■ What needs to be done: Output nothing but the lines from the line with "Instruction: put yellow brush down" through the end of the listing below, both ends included.
═══ Available data
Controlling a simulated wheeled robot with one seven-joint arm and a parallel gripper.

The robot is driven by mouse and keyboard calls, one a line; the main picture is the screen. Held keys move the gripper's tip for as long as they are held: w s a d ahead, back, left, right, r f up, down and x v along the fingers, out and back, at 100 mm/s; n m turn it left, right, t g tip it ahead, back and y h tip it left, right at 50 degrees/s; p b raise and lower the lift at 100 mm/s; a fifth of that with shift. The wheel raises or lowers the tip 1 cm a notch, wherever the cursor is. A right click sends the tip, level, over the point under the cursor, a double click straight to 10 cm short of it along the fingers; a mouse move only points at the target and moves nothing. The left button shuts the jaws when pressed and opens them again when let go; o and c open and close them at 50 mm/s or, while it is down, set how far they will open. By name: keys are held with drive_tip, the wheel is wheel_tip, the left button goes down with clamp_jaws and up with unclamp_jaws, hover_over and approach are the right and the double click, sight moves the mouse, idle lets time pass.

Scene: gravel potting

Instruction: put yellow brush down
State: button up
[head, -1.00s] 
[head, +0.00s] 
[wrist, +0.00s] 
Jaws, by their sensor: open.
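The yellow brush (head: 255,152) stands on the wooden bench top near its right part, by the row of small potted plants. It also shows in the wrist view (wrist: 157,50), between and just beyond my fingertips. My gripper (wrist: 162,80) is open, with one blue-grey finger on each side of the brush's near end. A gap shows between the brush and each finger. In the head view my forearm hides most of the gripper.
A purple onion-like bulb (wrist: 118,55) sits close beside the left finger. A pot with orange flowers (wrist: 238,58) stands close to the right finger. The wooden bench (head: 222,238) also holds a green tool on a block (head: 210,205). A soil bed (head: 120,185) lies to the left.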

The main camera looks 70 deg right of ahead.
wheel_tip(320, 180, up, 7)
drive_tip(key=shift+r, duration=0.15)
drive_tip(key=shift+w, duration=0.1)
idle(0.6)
══════
■ In response:
Instruction: put yellow brush down
State: button up
[head, -1.00s] 
[head, +0.00s] 
[wrist, +0.00s] 
Jaws, by their sensor: open.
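The yellow brush (head: 255,152) stands on the wooden bench top near its right part, by the row of small potted plants. It also shows in the wrist view (wrist: 157,50), between and just beyond my fingertips. My gripper (wrist: 162,80) is open, with one blue-grey finger on each side of the brush's near end. A gap shows between the brush and each finger. In the head view my forearm hides most of the gripper.
A purple onion-like bulb (wrist: 118,55) sits close beside the left finger. A pot with orange flowers (wrist: 238,58) stands close to the right finger. The wooden bench (head: 222,238) also holds a green tool on a block (head: 210,205). A soil bed (head: 120,185) lies to the left.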

The main camera looks 70 deg right of ahead.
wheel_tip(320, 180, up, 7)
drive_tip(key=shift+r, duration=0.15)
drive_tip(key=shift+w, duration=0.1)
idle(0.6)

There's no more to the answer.